Projeto de construção de molhes
prevê gasto de R$ 26 milhões
Entre os moradores de Tijucas, a praia tem nome. Numa alusão irônica à carioca Copacabana, chamam a versão lamacenta de “Copalama”. Tão velhas quanto o apelido são as promessas de limpeza do mar, que aumentam a esperança dos tijucanos de, um dia, crescerem a partir do turismo de verão, como os municípios vizinhos. Contudo, nenhuma promessa com relação à enseada saiu do papel até hoje.
No entanto, pelo que diz o prefeito Elmis Mannrich, há projetos mais perto de chegarem à execução. “Temos encaminhado o desassoreamento do rio e o projeto de afixação dos molhes, inclusive com licenças prévias”, comenta. O orçamento para que a obra saia está na casa dos R$ 26 milhões. O prefeito garante que o projeto já está inscrito em dois Ministérios e que, como a arrecadação do município é pequena, está atrás de apoio dos governos federal e estadual para que vire realidade.
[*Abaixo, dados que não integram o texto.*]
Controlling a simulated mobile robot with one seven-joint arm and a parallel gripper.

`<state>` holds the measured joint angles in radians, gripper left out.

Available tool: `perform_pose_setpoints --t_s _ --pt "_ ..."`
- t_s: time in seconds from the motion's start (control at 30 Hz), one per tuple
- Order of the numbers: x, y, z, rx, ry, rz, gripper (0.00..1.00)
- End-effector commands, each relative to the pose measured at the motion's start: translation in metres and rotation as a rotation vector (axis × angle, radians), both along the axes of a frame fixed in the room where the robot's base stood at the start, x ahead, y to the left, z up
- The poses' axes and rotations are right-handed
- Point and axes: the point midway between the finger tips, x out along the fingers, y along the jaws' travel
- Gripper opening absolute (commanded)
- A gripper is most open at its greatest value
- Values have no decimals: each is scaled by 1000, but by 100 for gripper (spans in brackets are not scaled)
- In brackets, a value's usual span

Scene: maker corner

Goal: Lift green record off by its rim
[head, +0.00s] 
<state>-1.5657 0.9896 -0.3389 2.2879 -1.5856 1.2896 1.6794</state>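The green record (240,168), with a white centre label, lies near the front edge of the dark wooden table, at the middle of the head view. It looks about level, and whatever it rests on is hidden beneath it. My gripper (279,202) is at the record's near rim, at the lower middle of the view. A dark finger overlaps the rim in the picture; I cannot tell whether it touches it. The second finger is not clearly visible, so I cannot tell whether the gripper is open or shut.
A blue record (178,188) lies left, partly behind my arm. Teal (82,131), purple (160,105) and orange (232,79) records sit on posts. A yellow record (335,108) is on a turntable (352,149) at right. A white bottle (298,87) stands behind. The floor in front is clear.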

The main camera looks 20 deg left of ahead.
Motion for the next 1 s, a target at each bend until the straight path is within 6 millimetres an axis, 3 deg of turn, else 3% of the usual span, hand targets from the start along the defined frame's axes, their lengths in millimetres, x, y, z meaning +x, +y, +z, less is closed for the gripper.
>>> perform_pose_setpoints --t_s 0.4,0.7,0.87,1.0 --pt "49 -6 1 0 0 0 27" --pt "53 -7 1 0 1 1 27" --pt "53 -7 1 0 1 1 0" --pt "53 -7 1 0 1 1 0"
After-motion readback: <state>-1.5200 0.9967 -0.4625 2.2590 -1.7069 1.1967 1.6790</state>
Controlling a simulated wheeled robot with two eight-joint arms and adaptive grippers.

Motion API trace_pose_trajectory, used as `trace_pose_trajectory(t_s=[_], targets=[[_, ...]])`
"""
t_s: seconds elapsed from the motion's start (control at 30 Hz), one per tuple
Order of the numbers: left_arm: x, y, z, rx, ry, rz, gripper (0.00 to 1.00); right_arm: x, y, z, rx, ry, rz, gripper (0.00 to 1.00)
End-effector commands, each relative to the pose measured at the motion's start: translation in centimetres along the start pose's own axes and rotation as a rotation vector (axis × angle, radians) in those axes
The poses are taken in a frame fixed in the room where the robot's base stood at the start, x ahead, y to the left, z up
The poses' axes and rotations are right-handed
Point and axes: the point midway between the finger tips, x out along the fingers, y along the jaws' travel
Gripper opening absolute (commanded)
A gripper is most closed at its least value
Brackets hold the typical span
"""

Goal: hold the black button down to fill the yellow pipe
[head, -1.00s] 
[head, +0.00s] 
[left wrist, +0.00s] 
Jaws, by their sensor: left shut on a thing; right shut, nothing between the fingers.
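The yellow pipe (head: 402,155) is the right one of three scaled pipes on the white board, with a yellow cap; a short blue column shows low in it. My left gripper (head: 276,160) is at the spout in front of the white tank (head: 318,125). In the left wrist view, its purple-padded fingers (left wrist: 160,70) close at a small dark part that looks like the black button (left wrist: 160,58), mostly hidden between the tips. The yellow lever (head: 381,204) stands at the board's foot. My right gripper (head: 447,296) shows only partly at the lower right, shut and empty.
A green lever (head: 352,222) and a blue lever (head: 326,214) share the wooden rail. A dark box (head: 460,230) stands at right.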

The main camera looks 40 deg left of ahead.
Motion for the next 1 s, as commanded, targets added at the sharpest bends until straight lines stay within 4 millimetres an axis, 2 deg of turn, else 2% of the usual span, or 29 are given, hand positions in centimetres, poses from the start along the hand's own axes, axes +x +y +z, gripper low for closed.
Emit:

Mesmo com a execução do desassoreamento do rio Tijucas e com o molhe, Mannrich não arrisca afirmar que o município terá um mar próprio para banho. “Uns dizem que não tem jeito. Outros dizem que, com o molhe, uma parte da praia ficará boa para banho. O projeto é para beneficiar o tráfego no rio. Quanto à praia, só depois da obra executada para saber se teve ou não algum impacto favorável”, explica o prefeito. Independentemente da qualidade da água, ele promete a revitalização dos arredores. “O projeto contempla a orla, com urbanização de parte da praia, que hoje é uma área muito feia”, reconhece.